Beavis: Once again, it's about having a common way that the data can move across. The basics come into that hybrid-cloud model initially, like how people are getting things out. One of the things that we see more and more is that it's not as simple as people moving legacy applications and things up to the cloud.
To reduce that risk, we're doing a cloud-readiness assessment, where we come in and assess what the organization has, what their environment looks like, and what's happening within the environment, running things like the vCenter Operations tools from VMware to right-size those environments to be ready for the cloud.
Gardner: Now the flip-side of that would be that some of your customers who have been dabbling in cloud infrastructure, perhaps open-source frameworks of some kind, or maybe they have been integrating their own components of open-source available software, licensed software. What have you found when it comes to their sense of risk, and how does that compare to what we just described in terms of having stability and longevity?
Beavis: Especially in Australia, we probably have 85 percent to 90 percent of organizations with some sort of VMware in their data center.
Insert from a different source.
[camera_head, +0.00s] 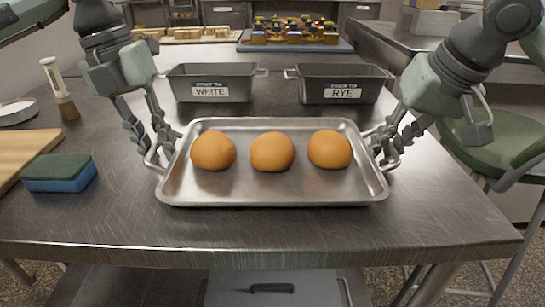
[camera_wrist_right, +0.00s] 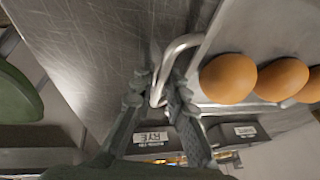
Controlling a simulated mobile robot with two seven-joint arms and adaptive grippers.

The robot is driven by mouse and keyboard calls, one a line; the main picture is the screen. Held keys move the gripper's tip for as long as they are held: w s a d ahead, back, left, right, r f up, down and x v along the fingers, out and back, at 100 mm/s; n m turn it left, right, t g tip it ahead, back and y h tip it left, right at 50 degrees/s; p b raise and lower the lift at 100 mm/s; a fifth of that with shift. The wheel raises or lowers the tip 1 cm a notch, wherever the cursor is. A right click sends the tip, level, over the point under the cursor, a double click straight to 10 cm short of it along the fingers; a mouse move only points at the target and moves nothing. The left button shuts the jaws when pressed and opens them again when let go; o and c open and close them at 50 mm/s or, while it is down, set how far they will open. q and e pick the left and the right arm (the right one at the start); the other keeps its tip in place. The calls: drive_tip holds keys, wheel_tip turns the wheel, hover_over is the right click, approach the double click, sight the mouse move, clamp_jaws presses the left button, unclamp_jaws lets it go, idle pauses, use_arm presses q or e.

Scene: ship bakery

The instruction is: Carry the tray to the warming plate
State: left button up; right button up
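The metal tray (camera_head: 270,198) carries three round brown buns (camera_head: 272,152) in a row and appears level over the near part of the steel table. It has a bar handle at each end. My left gripper (camera_head: 157,148) has its fingers around the left handle (camera_head: 152,163) and appears shut on it. My right gripper (camera_head: 386,148) is at the right handle (camera_head: 393,163). In the right wrist view, my right gripper's fingers (camera_wrist_right: 161,82) close in on both sides of the handle bar (camera_wrist_right: 181,44). No warming plate can be made out for certain.
Two dark loaf pans, labelled WHITE (camera_head: 211,83) and RYE (camera_head: 342,84), stand behind the tray. A green-and-blue sponge (camera_head: 59,173) and a wooden board (camera_head: 22,150) lie left. A green stool (camera_head: 500,140) stands right. Bare table lies in front of the tray.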

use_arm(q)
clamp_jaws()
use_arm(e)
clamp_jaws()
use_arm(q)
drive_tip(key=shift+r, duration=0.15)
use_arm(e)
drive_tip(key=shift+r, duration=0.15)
They no doubt seem to be more comfortable gravitating to some providers that are running familiar platforms, with teams familiar with VMware. They're more comfortable that we, as a service provider, are running a platform that they're used to.
We'll probably talk about the hybrid cloud a bit later on, but that ability for them to still maintain control in a familiar environment, while running some applications across in the TD cloud, is something that is becoming quite welcoming within organizations. So there's no doubt that choosing a common platform that they're used to working on is giving them confidence to start to move to the cloud.